Perhaps no issue presented a choice as stark as how to respond to climate change. Stephen Harper has consistently downplayed its importance and instead emphasized the need for unrestrained economic growth. (Smith 2008, Paehlke 2008) Canada became the only country to withdraw from the Kyoto protocol with his government at the helm, an accord that he criticized by saying that “It focuses on carbon dioxide, which is essential to life, rather than upon pollutants.” (Paehlke 2008, 88) That Harper did not consider carbon dioxide a “pollutant,” reflects his attitude to climate change. All opposing parties called for much greater action on climate change. Despite differences between the opposing parties’ climate platforms, it was clear that voting for Harper’s Conservatives was voting for continued inaction while voting for any of the opposing parties was supporting more ambitious climate policy. Simply put, single-issue voters that cared strongly about climate change would not have voted for Stephen Harper; those strongly opposed to climate action would have supported Harper over any other party. Harper clearly laid out his climate plan in Canada’s Intended Nationally Determined Contribution (INDC) submitted prior to the negotiations in Paris, and it has been criticized both internationally and by opposing Party leaders for its sluggish commitments. Who to vote for other than the Conservatives was a more difficult question facing voters looking for change that was complicated by considerations like strategic voting, but the point is that on climate change there was little ambiguity: the major divide was between Harper’s conservatives and the opposing parties.

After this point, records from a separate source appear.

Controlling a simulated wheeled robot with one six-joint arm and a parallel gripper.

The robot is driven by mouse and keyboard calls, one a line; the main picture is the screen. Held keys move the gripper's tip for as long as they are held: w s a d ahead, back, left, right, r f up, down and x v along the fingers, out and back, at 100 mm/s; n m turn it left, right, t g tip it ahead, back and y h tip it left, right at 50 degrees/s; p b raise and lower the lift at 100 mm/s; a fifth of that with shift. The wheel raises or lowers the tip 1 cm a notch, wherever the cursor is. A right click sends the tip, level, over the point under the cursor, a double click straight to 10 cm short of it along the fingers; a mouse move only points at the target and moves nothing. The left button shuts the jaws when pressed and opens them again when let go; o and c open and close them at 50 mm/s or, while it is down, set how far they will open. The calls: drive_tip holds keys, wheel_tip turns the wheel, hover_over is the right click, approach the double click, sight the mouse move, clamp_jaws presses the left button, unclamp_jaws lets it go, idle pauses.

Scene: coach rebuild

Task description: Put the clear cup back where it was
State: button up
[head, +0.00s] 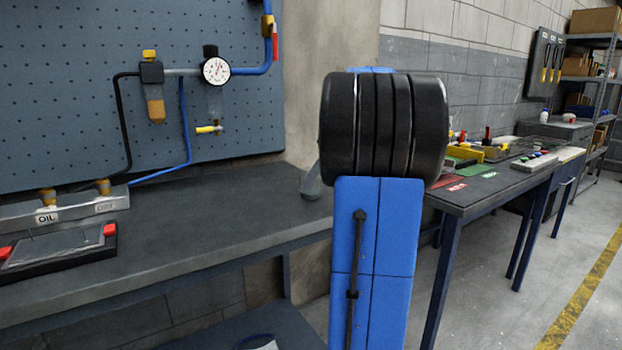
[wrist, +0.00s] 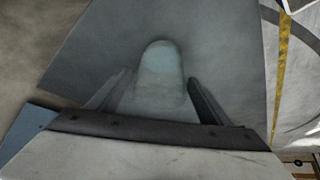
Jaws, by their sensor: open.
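The clear cup (wrist: 161,68) shows in the wrist view as a pale, see-through cylinder with a rounded end, over the grey bench top. My gripper (wrist: 158,92) is open, with one finger on each side of the cup and a visible gap on both sides. Its lower part runs down between the fingers toward the gripper's body. In the head view a greenish, see-through shape (head: 312,183), seemingly the cup, shows at the bench's right end beside my arm. My arm hides the gripper there and part of that shape.
A blue pegboard (head: 120,60) behind the bench (head: 190,220) carries a gauge (head: 216,70), an amber-bowled filter (head: 156,108) and hoses. An oil-labelled rack (head: 60,212) and a black tray (head: 62,250) stand at left. A second table (head: 480,195) with small parts stands at right.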

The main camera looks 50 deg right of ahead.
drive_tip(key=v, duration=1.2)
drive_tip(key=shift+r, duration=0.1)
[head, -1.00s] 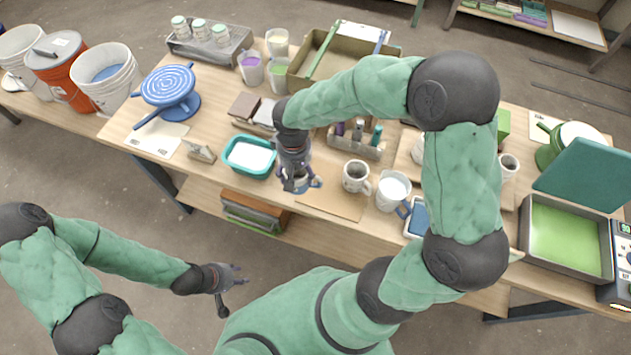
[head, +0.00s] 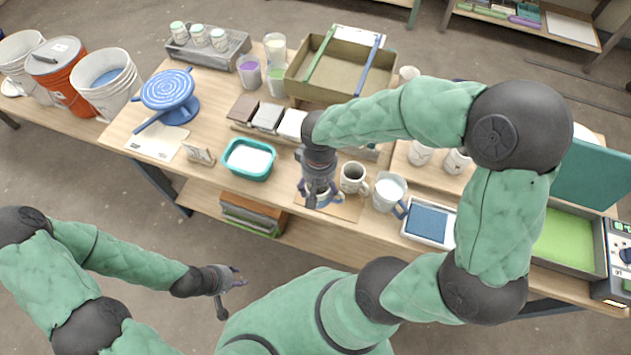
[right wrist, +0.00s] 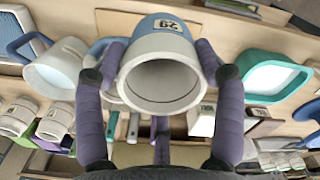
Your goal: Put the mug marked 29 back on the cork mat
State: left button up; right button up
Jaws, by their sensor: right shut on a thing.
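The mug marked 29 (right wrist: 163,75) is white with a blue base band; its label shows upside down in the right wrist view, its open mouth facing the camera. My right gripper (head: 320,197) is shut on it, the purple fingers on either side of its body. In the head view the gripper mostly hides the mug. It is over the cork mat (head: 347,209); I cannot tell if it touches. Another speckled mug (head: 352,178) stands at the mat's back edge. My left gripper (head: 232,286) is empty, fingers apart, in front of the table.
Right of the mat are a white pitcher (head: 388,192) with a blue handle and a tray with a blue pad (head: 430,223). A teal basin (head: 248,160) stands to the left. Sample tiles (head: 267,117) and a large box (head: 340,72) are behind.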

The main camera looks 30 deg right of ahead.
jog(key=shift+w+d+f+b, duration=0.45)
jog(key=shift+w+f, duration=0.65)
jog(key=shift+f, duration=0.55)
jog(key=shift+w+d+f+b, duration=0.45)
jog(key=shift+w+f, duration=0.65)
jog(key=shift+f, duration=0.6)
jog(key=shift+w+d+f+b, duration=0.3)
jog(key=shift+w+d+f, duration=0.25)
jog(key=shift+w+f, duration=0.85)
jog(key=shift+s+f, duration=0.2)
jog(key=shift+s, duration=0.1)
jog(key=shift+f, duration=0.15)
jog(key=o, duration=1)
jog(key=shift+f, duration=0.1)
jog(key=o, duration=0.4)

Was it an important issue?

How important, then was climate change in determining who Canadians voted for in this election? One way to attack this question is to look at how prominently the issue featured in the lead up to the election in things like the leaders debates. There were five major leaders debates during the campaign. Some focused on specific topics like the economy or foreign policy and some were more general but all except one, featured discussion on climate change. The first debate included Elizabeth May, the leader of the Green Party who proved very effective at bringing up issues like the Keystone XL and Energy East pipelines. Though opposition leaders Mulcair and Trudeau were very careful not to make any commitments in this discussion, none held off their attack of the incumbent. The second debate focused on the economy and was the only one not to feature a discussion of climate change. In the third debate, held in French, the dynamic was similar with Bloc Québécois leader Gilles Duceppe, joining in the harsh criticism of Harper’s inaction. The fourth debate featured an important discussion on international commitments and Harper’s perceived failure in regards to Kyoto. In this debate, Trudeau outlined his intention to leave the power in the hands of the provinces. In the final debate, the discussion of “Canada’s place in the world” focused largely on climate change and failures like Kyoto.

Throughout these debates there was important criticism of proposals and historical policies between the NDP and Liberal parties but the overwhelming feeling was one of Canada having lost its international reputation as result of the lethargy of Harper’s Conservatives. Climate change was by no means the most important issue in this election and I cannot think of an election anywhere, at any time, that it has been; so one useful way to analyze its importance is to compare it to other elections. For instance, in the American federal election in 2012 neither Barack Obama, nor Mitt Romney explicitly mentioned the warming of the planet until Hurricane Sandy struck just weeks before election day. (Merica Oct 30, 2012) This is in sharp contrast to the repeated, thorough discussion of climate change throughout the Canadian leaders debates. The graph below shows Canadians answers when asked how much should be done to reduce Canada’s greenhouse gas emissions. Canadians supporting each party responded very differently, but the greatest difference is unquestionably between the Conservatives and every other party.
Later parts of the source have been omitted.